Die Autoren des Buches, u. a. Dr. Frank Janning, Wissenschaftlicher Assistent am
Fachbereich Politik- und Verwaltungswissenschaft der Universität Konstanz, und
Dr. Katrin Toens, Wissenschaftliche Assistentin am Institut für Politische
Wissenschaft der Universität Hamburg, gehen über den theoretisch gewohnten
Rahmen eben dieser Wissenschaft hinaus. Im Zuge einer zukünftigen Betrachtung
der Policy-Dimension stellt das Buch vorrangig die dringender werdende Lösung
der Aufgabe einer typisierenden und vergleichenden Betrachtungsweise hervor,
betont die transnationale Verflechtung und die Interdependenzen einzelner
Politikfelder. Es geschieht damit genau jenes, was längst überfällig ist.

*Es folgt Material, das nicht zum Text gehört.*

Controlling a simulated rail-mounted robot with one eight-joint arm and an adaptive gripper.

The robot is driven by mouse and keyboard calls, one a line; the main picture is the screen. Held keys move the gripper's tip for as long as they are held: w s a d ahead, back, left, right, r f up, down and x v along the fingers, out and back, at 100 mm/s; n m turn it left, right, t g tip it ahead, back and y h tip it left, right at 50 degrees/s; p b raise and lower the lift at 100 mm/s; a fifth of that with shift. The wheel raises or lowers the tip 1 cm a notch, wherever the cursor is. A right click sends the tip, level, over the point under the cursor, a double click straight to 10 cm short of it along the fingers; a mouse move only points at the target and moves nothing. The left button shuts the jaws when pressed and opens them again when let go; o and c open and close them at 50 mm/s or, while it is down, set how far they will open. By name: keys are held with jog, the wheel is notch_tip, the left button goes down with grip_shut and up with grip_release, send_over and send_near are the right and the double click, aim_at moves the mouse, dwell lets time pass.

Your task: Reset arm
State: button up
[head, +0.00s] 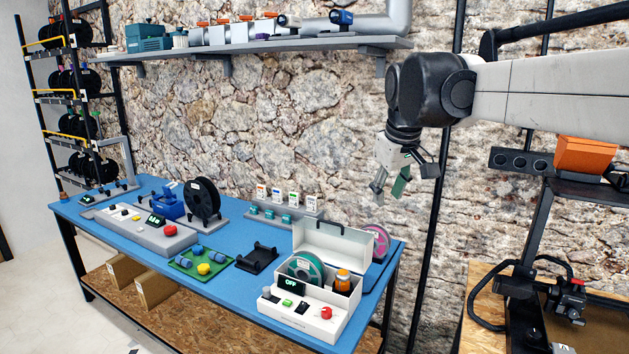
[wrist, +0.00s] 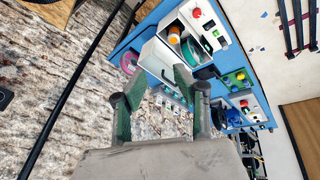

Leider mangelt es an einem Stichwortverzeichnis, in dem zentrale Begriffe zu
finden sind. So muß sich der Leser durch die einzelnen Beiträge arbeiten und
gibt sich selbst der Gefahr preis, sich in der Komplexität des Buches ebenso zu
verstricken. Dennoch kann dieses Werk schon als thematisches Nachschlagewerk
fungieren, dem in Zukunft im entsprechenden Bereich der Status eines
Standardwerkes zufallen mag.
Zwar wird die Policy-Forschung in Deutschland im Gegensatz zu den USA
stiefmütterlich behandelt, sie hat aber in der wissenschaftlichen
Politikberatung ihren Posten erringen können - als zentrale Subdisziplin der
Politikwissenschaft. In Anbetracht dessen, daß politische Entscheider und
Berater tendenziell in Zukunft zunehmend Policy-Lösungen als Option diskutieren
werden, die von der herkömmlichen Politikfeldanalyse und
Implementationsforschung sonst als kontextabhängig oder folgenlos eingestuft
wurden, ist das vorliegende Buch ein Muß. Hervorzuheben ist eine enthaltene
wichtige Erkenntnis im ersten Hauptteil des Bandes über
"Theorieentwicklung und Forschungsperspektiven" (23ff.), wonach
Politik eben nicht nur Probleme löst, sondern auch erzeugen kann. Eine ehrliche
Aussage!
Fazit
Wurde sie in der Policy-Forschung bisher verdrängt, so trägt dieses Buch doch
den neuen Herausforderungen der aktuellen policy-analytischen Debatte Rechnung
und ist vor allem im Hinblick auf die Europäisierung der Politikfelder -
Stichwort vergleichende Staatstätigkeitsforschung - sehr begrüßenswert.